■ **Problem to solve**: Only a number is wanted: how many lines in these records contain the word "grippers"?

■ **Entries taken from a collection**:
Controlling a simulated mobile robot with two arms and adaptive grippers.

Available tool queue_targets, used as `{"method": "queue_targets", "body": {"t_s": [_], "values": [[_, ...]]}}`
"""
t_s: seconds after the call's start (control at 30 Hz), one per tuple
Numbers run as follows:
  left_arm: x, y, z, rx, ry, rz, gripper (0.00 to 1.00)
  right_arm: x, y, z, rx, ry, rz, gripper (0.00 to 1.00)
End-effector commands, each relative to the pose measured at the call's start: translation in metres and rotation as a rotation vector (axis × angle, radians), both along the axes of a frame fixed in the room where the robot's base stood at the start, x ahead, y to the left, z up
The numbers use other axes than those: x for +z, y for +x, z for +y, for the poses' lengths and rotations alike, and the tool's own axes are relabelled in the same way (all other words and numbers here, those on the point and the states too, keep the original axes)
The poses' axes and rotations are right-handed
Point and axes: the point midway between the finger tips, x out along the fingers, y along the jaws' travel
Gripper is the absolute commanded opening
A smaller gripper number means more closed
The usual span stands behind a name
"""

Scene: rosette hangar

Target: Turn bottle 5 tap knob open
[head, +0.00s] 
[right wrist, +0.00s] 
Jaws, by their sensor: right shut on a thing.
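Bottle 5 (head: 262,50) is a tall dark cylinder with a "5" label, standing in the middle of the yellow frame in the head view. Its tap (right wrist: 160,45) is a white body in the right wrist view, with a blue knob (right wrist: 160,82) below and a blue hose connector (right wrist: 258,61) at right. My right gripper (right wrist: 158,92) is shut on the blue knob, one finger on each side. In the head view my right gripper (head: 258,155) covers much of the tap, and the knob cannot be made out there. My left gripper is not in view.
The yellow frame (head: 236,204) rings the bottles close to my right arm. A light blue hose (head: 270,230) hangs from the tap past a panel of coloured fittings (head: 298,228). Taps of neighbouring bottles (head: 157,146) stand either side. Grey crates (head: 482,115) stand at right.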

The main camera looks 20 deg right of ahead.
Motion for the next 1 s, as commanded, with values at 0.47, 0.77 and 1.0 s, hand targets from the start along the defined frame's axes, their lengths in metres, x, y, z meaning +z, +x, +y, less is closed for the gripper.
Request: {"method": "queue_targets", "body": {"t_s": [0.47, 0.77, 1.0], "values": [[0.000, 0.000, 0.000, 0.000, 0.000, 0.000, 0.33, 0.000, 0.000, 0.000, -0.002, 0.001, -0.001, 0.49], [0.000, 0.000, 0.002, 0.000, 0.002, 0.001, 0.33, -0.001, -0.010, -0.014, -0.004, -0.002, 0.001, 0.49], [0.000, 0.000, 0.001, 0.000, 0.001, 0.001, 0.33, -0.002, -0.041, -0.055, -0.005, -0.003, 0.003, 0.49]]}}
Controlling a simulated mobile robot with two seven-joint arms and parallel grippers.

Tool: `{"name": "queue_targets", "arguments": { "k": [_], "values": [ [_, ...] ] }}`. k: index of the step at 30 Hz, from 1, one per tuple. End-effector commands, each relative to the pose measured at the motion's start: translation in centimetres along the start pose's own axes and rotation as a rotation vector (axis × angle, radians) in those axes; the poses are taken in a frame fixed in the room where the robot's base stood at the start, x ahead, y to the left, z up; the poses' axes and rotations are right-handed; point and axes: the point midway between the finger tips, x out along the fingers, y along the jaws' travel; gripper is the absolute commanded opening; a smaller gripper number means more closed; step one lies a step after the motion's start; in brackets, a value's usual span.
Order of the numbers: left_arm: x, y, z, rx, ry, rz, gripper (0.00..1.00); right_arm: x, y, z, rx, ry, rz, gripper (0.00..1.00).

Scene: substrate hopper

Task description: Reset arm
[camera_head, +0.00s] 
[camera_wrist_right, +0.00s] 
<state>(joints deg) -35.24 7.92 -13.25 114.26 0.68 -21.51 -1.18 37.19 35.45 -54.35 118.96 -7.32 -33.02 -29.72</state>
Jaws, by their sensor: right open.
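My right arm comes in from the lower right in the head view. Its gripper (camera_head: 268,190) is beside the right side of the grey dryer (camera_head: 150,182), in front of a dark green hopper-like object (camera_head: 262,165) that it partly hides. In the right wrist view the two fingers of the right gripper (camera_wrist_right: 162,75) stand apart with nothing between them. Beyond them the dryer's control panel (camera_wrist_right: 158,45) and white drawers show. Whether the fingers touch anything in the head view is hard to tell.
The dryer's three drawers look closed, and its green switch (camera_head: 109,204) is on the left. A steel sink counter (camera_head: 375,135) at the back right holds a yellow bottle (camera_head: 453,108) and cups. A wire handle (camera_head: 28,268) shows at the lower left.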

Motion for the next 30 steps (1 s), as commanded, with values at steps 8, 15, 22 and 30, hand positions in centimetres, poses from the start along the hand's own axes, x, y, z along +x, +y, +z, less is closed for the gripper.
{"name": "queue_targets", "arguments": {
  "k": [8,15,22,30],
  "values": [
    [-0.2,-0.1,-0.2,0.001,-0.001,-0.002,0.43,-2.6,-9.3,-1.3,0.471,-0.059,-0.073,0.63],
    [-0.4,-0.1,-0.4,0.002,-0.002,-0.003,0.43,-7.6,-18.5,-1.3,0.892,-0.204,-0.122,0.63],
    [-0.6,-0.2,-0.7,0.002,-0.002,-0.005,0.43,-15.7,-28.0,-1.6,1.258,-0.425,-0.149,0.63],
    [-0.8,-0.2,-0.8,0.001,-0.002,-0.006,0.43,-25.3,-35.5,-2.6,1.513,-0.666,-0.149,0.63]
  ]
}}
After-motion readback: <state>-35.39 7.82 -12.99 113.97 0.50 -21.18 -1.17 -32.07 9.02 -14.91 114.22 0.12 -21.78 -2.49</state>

■ **Final result**: 2